Googling former employers, clients, high school and college classmates (and extended members of the Moed and Birkhahn families).
Sam Ford
1. What’s your greatest digital/ 2.0 achievement?
Honestly, while this is fairly broad, I think the greatest achievement I had a part in was in launching and managing the MIT Convergence Culture Consortium as a place for academics, media industries employees, marketers, fans, and a variety of other parties to come together and discuss the "convergence culture" we live in today, through venues like the Consortium's blog and our annual Futures of Entertainment event.
2. What’s your favorite aspect of digital marketing/communications?
I think the digital world we live in today provided a diverse range of new venues through which citizens have a chance to respond to, complain to, or criticize companies. That should be greatly celebrated, because it means it's now more imperative than ever that companies communicate honestly with their audiences in transparent and efficient ways, and that the conversation now flows in both directions.
3. What’s an example of how a digital tool was used effectively by a business or enterprise?
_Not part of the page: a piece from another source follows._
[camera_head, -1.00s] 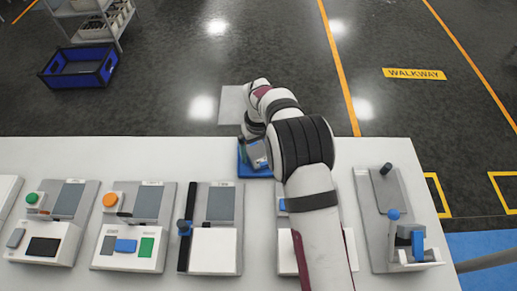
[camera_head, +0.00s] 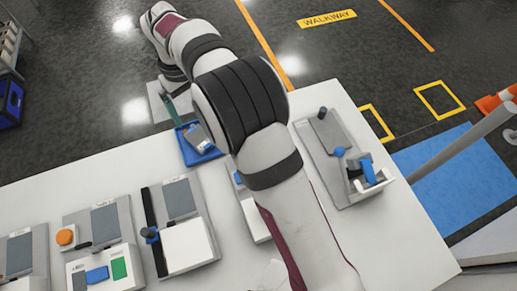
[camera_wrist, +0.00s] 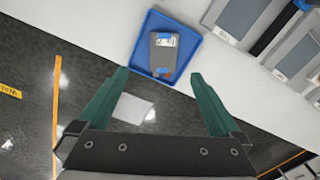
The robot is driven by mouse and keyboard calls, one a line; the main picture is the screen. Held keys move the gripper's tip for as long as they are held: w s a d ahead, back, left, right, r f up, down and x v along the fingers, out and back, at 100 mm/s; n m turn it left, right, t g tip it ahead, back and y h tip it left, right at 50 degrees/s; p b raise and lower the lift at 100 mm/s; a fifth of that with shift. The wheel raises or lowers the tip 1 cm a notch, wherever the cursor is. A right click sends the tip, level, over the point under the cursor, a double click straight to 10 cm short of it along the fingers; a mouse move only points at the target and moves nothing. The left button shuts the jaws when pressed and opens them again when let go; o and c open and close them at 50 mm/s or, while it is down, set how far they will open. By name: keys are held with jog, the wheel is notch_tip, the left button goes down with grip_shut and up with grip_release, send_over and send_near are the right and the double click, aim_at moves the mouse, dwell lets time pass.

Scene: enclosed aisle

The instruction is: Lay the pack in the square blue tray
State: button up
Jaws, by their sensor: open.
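The square blue tray (camera_head: 212,155) sits at the far edge of the white table, partly behind my arm. The pack (camera_head: 199,137), grey with a pale label and a blue patch, lies in it. In the wrist view the pack (camera_wrist: 164,55) lies flat on the floor of the tray (camera_wrist: 189,38), inside its rim. My gripper (camera_wrist: 158,74) has its two teal fingers spread wide, with nothing held between them. It is apart from the pack, back beyond the table edge. In the head view one teal finger (camera_head: 171,104) shows beyond the tray.
Several grey stations stand along the table, including one with an orange button (camera_head: 66,237) and one with a blue-knobbed slider (camera_head: 149,233). A grey fixture with a blue block (camera_head: 367,172) stands at the right. Dark open floor lies beyond the table.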

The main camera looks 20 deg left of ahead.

The best digital solutions are the ones that are carefully and strategically integrated into that particular company's approach. To go with a few very different examples, see the Netflix Prize contest where the company crowdsourced finding a more accurate recommendation system, with ongoing prizes for teams competing in the process; the way that World Wrestling Entertainment uses a transmedia approach through their Web site as part of the fictional narrative world their television shows create; and developments among fan communities (such as the Organization for Transformative Works, which archives "the history of fanworks and fan culture in its myriad forms") and among scholars (such as the In Media Res project that redefines how media studies scholars do their work in a digital age).
4. What’s your favorite digital hobby?
That's a tough one. I spend most of my time online in e-mail, and I believe in preserving the lost art of letter-writing as much as possible, so I'm not a fan of the one-liner e-mail unless it's purely pragmatic. I spend a lot of time reading and writing blogs. But I'll have to admit that I also spend a whole lot of time in soap opera discussion boards and fan sites.
Rob Longert
1. What’s your greatest digital/ 2.0 achievement?
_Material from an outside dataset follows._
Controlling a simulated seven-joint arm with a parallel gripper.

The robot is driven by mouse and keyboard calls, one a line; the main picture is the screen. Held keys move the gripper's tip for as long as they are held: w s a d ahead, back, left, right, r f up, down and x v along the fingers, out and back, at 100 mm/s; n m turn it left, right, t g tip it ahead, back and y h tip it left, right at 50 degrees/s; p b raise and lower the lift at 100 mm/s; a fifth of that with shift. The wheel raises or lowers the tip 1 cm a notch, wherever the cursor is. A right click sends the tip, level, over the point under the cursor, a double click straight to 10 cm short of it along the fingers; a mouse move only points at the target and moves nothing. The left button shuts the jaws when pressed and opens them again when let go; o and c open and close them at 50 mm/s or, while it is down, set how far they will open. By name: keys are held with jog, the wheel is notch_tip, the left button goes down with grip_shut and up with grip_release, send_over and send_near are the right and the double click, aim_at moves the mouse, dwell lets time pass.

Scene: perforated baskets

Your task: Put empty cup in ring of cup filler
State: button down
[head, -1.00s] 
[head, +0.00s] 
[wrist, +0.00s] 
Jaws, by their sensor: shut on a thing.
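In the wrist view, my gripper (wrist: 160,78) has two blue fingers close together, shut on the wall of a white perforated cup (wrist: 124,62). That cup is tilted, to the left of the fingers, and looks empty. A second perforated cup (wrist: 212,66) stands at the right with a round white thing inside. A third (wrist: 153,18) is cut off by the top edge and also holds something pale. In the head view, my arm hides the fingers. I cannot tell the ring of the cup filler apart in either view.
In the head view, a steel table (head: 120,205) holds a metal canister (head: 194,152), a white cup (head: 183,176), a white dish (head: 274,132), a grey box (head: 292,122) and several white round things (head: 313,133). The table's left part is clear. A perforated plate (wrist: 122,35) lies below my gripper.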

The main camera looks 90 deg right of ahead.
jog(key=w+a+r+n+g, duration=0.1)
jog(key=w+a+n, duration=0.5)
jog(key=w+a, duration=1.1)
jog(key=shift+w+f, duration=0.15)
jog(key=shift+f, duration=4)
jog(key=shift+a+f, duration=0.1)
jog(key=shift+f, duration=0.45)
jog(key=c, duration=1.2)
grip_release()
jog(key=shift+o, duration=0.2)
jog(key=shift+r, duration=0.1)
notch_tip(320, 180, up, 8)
Creating my first ever AOL screen name back in ‘93 was the beginning of the end for me. I’ve been hooked to the net ever since.
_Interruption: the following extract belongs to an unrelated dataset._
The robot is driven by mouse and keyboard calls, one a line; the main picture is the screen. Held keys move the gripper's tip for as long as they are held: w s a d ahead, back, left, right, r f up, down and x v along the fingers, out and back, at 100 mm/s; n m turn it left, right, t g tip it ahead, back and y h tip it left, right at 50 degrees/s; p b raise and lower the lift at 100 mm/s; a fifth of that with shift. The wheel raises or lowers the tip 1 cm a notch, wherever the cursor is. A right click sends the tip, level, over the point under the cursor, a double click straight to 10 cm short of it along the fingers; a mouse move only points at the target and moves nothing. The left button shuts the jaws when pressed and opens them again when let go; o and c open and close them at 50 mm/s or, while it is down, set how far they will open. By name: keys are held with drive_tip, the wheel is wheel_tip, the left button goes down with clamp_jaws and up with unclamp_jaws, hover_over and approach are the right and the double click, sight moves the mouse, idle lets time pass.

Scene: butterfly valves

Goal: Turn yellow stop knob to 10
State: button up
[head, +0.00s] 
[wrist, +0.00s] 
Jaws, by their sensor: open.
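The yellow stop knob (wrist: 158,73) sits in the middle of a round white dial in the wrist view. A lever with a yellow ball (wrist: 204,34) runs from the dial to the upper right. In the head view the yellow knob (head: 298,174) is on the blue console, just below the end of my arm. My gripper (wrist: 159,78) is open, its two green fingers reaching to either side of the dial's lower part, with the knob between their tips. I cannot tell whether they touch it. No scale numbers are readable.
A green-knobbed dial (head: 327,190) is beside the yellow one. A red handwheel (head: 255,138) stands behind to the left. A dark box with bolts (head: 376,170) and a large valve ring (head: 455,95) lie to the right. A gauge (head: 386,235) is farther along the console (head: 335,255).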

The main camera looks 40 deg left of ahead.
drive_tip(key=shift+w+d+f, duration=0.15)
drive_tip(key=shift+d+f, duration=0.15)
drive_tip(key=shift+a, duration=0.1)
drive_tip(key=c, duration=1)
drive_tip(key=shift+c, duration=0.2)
2. What’s your favorite aspect of digital marketing/communications?
Digital communications mimic traditional communications in many ways, and I enjoy helping to build the bridge to link the two together, and I crave the learning process that goes into it.
3. What’s an example of how a digital tool was used effectively by a business or enterprise?
I love the way that digital photography websites have changed the way we print and share photos. Shutterfly was an early adopter, and they continue to provide a place for us to store, buy, and alter our digital photos.
4. What’s your favorite digital hobby?
Social networking, finding online a.k.a http://www.visualthesaurus.com/, and keeping up on my favorite sports teams (UAlbany, Knicks (yes I am serious) and, the Yankees).
Johnny Sha
1. What’s your greatest digital/ 2.0 achievement?
I can't tell, saving this idea for Google or anyone who could find me a really good nato like bean paste.
2. What’s your favorite aspect of digital marketing/communications?
It separates companies that have genuine brands versus companies that have off-the-shelf, quick-fix branding.
3. What’s an example of how a digital tool was used effectively by a business or enterprise?
Cell phone in Asia that could read 2D barcodes making accessing information faster than the fastest-text-messaging champion: Mr. Ben Cook.
4. What’s your favorite digital hobby?
Tracking the various emerging communication mediums.